## WHAT TO PRODUCE
Starting at the line that contains "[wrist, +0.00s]", copy each line through the end of the listing below. Include both ends and output nothing more.

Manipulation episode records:
------------------------------------
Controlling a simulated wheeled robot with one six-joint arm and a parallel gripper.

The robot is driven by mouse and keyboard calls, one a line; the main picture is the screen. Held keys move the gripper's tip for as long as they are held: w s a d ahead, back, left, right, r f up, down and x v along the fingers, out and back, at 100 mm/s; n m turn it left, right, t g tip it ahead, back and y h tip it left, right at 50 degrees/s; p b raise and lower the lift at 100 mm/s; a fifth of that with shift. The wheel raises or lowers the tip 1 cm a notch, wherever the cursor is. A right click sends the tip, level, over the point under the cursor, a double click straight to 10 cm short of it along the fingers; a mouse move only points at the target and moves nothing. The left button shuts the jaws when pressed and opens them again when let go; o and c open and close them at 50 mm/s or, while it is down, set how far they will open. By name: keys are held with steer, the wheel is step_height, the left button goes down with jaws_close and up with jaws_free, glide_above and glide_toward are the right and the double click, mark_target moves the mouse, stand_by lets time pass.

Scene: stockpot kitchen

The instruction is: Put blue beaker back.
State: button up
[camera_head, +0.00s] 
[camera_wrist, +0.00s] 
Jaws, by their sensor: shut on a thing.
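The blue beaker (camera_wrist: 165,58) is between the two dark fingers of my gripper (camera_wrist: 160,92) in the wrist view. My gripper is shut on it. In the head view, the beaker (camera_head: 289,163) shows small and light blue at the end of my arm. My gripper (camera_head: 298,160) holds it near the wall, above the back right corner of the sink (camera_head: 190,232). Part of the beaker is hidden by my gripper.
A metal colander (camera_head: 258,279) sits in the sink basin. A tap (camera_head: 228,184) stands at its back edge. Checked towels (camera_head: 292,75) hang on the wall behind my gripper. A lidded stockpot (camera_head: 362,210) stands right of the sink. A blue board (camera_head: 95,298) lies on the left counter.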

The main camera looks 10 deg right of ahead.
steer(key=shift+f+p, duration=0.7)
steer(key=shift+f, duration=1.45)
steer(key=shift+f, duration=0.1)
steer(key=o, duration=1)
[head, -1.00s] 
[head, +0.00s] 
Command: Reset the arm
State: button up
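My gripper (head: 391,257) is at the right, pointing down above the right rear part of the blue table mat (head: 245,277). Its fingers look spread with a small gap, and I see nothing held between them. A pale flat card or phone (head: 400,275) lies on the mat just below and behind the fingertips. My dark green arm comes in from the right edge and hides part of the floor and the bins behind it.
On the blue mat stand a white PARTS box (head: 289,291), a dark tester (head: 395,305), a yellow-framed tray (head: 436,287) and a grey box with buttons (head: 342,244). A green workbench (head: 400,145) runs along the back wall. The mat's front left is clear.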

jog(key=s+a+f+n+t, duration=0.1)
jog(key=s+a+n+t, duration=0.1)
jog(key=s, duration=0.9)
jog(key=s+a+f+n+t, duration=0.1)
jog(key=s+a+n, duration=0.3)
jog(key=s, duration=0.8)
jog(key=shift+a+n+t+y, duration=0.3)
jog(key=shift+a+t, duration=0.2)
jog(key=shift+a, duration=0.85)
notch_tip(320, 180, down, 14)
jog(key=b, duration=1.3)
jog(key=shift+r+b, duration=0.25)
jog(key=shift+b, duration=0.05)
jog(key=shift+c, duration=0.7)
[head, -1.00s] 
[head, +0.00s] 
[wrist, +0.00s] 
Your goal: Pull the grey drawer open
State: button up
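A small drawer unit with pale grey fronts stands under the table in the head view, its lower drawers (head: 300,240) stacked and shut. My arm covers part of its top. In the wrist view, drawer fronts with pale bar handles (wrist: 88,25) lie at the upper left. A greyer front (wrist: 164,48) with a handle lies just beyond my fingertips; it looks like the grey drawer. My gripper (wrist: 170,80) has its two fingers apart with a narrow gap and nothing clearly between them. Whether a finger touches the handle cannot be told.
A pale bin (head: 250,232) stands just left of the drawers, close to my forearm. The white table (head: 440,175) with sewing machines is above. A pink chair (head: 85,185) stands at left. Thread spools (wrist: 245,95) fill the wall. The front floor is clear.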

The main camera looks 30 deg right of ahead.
------------------------------------
## RESPONSE
[wrist, +0.00s] 
Your goal: Pull the grey drawer open
State: button up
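A small drawer unit with pale grey fronts stands under the table in the head view, its lower drawers (head: 300,240) stacked and shut. My arm covers part of its top. In the wrist view, drawer fronts with pale bar handles (wrist: 88,25) lie at the upper left. A greyer front (wrist: 164,48) with a handle lies just beyond my fingertips; it looks like the grey drawer. My gripper (wrist: 170,80) has its two fingers apart with a narrow gap and nothing clearly between them. Whether a finger touches the handle cannot be told.
A pale bin (head: 250,232) stands just left of the drawers, close to my forearm. The white table (head: 440,175) with sewing machines is above. A pink chair (head: 85,185) stands at left. Thread spools (wrist: 245,95) fill the wall. The front floor is clear.

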The main camera looks 30 deg right of ahead.

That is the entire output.